__Work to do__. Quote verbatim the span of lines that begins the listing below and closes with the line containing "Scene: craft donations".

--- Data in this exercise ---

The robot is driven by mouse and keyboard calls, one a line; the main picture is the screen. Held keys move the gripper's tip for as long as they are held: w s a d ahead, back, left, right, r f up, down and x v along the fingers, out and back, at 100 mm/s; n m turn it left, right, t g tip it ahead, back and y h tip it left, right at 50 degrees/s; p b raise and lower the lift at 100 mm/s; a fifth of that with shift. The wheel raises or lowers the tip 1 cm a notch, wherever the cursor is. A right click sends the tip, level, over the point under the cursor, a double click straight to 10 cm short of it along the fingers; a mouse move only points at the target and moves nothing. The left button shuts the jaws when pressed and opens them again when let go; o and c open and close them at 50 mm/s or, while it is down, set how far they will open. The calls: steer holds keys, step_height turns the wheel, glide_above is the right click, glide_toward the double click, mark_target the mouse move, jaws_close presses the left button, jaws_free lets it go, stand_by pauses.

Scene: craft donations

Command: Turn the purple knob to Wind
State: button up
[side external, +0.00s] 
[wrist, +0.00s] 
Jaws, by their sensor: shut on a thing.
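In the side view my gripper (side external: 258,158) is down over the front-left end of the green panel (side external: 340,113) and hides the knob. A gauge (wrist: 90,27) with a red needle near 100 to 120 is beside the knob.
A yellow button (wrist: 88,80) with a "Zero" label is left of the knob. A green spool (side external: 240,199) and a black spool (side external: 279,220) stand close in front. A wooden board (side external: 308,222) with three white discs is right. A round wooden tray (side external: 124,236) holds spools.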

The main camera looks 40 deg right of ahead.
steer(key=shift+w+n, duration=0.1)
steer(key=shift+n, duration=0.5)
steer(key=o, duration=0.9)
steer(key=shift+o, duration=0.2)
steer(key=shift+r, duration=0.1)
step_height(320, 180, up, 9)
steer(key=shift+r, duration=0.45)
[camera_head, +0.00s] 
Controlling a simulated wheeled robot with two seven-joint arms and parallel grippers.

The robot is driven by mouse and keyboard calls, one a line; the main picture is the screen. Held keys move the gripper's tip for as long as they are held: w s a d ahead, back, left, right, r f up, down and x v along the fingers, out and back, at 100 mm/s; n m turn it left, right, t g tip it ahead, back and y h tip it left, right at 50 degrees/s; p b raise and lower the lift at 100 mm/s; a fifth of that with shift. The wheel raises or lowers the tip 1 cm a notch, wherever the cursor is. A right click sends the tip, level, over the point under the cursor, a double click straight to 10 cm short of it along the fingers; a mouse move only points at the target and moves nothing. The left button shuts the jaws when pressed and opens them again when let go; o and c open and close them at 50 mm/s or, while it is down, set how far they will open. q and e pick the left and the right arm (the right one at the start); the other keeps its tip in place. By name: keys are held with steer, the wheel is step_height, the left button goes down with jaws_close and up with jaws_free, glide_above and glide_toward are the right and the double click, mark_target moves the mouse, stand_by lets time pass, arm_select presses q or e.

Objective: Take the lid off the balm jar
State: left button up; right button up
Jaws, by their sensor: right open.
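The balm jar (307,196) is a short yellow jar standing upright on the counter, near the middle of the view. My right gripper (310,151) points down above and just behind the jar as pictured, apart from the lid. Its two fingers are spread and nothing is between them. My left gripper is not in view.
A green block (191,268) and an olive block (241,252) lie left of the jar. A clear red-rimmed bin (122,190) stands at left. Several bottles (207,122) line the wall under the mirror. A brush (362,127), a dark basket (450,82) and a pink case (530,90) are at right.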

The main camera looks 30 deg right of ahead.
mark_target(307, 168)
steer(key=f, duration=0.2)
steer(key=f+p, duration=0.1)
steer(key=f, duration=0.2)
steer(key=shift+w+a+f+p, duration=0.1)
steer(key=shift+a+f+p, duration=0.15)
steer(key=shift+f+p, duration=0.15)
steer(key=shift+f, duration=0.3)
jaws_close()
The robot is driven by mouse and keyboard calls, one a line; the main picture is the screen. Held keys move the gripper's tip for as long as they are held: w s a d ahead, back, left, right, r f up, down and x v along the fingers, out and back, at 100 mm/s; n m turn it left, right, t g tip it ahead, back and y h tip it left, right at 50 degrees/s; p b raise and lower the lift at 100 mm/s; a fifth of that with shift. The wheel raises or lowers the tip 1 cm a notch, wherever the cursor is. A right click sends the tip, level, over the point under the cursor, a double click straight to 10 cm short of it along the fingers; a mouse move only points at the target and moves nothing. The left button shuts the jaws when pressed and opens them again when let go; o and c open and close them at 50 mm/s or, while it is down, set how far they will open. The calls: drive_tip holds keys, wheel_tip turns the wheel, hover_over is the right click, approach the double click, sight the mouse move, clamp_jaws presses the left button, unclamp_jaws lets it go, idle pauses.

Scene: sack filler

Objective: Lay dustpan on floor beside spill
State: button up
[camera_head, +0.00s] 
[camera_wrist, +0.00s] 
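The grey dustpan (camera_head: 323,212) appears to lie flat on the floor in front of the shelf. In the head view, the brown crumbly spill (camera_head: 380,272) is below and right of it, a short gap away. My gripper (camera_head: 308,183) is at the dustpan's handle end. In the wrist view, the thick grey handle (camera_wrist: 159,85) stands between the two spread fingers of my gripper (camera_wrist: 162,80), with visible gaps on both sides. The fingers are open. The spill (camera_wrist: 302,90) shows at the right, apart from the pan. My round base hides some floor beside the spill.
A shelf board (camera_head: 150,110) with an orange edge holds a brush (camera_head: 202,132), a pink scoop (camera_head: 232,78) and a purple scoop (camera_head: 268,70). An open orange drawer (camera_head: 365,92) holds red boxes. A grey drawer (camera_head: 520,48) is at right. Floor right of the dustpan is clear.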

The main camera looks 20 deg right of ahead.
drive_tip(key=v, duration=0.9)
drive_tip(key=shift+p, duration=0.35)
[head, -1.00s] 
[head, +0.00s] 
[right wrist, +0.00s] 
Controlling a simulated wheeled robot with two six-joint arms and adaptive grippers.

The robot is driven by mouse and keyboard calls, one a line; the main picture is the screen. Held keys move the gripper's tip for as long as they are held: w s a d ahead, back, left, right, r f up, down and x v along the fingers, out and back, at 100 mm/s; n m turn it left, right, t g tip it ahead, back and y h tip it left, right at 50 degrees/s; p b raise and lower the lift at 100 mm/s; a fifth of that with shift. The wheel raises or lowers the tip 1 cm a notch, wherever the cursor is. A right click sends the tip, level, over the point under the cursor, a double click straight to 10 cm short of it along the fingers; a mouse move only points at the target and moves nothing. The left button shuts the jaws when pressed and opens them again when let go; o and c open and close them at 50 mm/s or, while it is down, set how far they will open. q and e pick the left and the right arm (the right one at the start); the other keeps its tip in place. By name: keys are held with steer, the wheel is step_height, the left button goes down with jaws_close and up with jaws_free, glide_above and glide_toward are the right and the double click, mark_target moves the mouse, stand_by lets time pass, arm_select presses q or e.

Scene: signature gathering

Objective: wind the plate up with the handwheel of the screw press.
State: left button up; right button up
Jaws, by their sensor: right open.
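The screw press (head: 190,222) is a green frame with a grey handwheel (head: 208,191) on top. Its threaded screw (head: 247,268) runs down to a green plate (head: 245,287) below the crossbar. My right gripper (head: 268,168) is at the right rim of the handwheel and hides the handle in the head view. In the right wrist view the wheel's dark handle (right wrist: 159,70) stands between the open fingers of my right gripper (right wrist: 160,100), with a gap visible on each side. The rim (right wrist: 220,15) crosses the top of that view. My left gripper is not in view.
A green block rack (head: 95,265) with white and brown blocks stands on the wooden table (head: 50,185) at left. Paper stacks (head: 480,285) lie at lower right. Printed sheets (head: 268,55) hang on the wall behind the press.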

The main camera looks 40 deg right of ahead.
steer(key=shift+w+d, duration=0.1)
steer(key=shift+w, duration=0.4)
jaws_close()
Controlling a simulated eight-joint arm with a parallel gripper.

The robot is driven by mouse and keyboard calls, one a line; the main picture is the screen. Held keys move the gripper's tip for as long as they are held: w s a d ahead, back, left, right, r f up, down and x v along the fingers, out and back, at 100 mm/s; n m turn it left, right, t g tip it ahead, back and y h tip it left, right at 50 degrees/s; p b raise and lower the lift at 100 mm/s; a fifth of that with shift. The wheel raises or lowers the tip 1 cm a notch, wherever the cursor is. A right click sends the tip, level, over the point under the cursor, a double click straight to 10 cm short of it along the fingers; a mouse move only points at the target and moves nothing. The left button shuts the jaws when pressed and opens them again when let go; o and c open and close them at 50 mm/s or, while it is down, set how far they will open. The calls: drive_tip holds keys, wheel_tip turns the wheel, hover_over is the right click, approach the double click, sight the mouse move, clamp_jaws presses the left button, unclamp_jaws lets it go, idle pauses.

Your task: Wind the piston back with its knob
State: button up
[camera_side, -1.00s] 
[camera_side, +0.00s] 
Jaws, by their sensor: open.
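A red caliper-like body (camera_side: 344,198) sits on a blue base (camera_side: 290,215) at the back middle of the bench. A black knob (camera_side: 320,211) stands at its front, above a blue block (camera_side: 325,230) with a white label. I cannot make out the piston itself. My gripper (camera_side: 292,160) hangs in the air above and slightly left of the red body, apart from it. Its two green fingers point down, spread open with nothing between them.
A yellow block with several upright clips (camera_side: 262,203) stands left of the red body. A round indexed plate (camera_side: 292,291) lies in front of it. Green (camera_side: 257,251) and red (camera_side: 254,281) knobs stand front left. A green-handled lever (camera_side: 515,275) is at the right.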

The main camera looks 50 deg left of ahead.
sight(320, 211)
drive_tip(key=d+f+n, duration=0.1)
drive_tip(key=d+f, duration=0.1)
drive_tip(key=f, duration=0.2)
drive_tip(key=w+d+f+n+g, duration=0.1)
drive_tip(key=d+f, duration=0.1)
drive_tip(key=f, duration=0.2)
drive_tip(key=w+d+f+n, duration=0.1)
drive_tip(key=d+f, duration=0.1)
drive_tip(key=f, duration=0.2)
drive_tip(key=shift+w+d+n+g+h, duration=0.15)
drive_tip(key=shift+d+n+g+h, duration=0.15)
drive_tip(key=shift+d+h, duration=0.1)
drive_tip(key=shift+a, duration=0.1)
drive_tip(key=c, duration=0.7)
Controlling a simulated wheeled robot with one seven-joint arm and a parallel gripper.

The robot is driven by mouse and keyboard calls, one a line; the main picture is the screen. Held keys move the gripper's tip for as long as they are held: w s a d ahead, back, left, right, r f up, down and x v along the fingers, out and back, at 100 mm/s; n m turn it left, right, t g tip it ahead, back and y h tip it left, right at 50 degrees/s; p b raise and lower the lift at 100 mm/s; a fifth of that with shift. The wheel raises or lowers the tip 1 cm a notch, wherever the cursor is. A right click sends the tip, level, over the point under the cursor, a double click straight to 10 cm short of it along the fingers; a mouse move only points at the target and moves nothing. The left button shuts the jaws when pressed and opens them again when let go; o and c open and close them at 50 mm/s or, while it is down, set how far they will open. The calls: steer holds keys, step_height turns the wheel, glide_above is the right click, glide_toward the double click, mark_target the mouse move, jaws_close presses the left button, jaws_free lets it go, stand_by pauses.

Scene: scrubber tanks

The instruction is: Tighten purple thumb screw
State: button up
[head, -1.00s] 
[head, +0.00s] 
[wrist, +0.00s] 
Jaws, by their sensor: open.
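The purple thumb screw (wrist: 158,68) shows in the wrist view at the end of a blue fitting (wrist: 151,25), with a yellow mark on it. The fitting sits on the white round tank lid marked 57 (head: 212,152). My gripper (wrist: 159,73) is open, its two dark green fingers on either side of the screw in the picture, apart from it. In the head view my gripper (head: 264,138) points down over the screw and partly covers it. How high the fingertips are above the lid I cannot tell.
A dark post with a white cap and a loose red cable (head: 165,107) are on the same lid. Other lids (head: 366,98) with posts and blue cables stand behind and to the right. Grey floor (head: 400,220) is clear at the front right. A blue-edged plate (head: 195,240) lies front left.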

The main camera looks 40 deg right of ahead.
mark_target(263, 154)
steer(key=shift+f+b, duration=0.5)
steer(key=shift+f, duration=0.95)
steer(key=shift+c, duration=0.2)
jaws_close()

---

__Exercise response__.
The robot is driven by mouse and keyboard calls, one a line; the main picture is the screen. Held keys move the gripper's tip for as long as they are held: w s a d ahead, back, left, right, r f up, down and x v along the fingers, out and back, at 100 mm/s; n m turn it left, right, t g tip it ahead, back and y h tip it left, right at 50 degrees/s; p b raise and lower the lift at 100 mm/s; a fifth of that with shift. The wheel raises or lowers the tip 1 cm a notch, wherever the cursor is. A right click sends the tip, level, over the point under the cursor, a double click straight to 10 cm short of it along the fingers; a mouse move only points at the target and moves nothing. The left button shuts the jaws when pressed and opens them again when let go; o and c open and close them at 50 mm/s or, while it is down, set how far they will open. The calls: steer holds keys, step_height turns the wheel, glide_above is the right click, glide_toward the double click, mark_target the mouse move, jaws_close presses the left button, jaws_free lets it go, stand_by pauses.

Scene: craft donations

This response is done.